Reading guidance: Start with Gutierrez and Gérardy (2017). Section 2 establishes the potential outcomes framework for uplift, connecting the marketing terminology to Rubin's framework. Section 3 reviews estimation approaches: the "two-model" approach (equivalent to T-learner), the "class transformation" approach (Jaskowski and Jaroszewicz, 2012), and the "modified outcome" approach (equivalent to the transformed outcome). Section 4 covers evaluation metrics: the Qini curve (cumulative incremental gains), the uplift curve (treatment effect as a function of treated fraction), and AUUC. The key practical insight: never evaluate an uplift model using standard predictive metrics (AUC, accuracy), because these measure predictive quality ($P(Y=1|X)$), not uplift quality ($P(Y(1)=1|X) - P(Y(0)=1|X)$). A model can have high AUC and zero uplift — it perfectly predicts who will convert but cannot distinguish Persuadables from Sure Things. Section 5 reviews applications in direct marketing, customer retention, and pricing. For Radcliffe's original work, the paper introduces the "net information value" criterion for uplift tree splits and discusses practical issues (minimum node size, pruning, ensemble methods) with a directness that reflects industrial experience.

5. Keith Battocchi, Eleanor Dillon, Maggie Hei, Greg Lewis, Paul Oka, Miruna Oprescu, and Vasilis Syrgkanis, "EconML: A Python Package for ML-Based Heterogeneous Treatment Effects Estimation" (2019)

The documentation and design paper for EconML, the Microsoft Research library that implements the methods of this chapter. EconML provides a unified API for meta-learners (S, T, X), DML variants (LinearDML, SparseLinearDML, CausalForestDML, ForestDML), doubly-robust learners, IV methods, and policy learning. The library's design reflects the academic literature directly: each estimator corresponds to a published method with known theoretical properties.

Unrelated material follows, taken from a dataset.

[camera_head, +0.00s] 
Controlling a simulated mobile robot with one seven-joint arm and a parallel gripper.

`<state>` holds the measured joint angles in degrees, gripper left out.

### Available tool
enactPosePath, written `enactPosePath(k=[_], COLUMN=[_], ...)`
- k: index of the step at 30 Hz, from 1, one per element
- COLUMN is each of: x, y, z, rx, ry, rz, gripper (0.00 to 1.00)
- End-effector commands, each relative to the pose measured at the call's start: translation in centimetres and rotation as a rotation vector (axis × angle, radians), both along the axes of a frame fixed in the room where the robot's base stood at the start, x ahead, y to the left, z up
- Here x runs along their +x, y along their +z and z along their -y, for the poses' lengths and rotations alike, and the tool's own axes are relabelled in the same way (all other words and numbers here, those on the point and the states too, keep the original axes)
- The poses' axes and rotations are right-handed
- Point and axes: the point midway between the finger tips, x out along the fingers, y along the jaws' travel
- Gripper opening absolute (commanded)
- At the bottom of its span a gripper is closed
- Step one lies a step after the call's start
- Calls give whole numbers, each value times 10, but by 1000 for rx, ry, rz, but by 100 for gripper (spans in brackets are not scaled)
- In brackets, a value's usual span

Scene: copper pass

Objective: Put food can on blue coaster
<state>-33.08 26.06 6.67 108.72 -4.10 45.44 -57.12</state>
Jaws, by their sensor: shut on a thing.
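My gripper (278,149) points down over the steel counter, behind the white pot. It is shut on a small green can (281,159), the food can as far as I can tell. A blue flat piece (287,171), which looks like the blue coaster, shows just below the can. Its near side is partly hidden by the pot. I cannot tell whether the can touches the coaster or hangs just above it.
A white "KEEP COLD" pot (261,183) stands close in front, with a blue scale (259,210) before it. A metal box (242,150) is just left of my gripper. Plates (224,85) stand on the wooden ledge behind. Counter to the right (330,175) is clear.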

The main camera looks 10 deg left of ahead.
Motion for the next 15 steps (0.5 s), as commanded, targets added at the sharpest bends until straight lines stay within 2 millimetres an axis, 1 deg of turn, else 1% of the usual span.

Reading guidance: The best entry point is the EconML User Guide (https://econml.azurewebsites.net/spec/estimation.html), which maps each estimation method to its theoretical basis and provides worked examples. Key sections: (1) "Treatment Effect Estimation" covers the fit / effect / effect_interval API that all estimators share. (2) "Model Selection and Validation" discusses the RScorer — a model selection criterion based on the R-learner loss that evaluates CATE models without knowing the true $\tau(x)$. This is one of the most practically useful features: the RScorer enables hyperparameter tuning and model comparison for causal ML, partially addressing the evaluation challenge described in Section 19.6. (3) "Interpretability" covers SingleTreeCateInterpreter and SingleTreePolicyInterpreter for producing human-readable treatment rules from black-box CATE models. For the theory underlying each estimator, the library documentation links directly to the relevant papers. The library is actively maintained, and the GitHub repository (https://github.com/Microsoft/EconML) includes example notebooks for common use cases.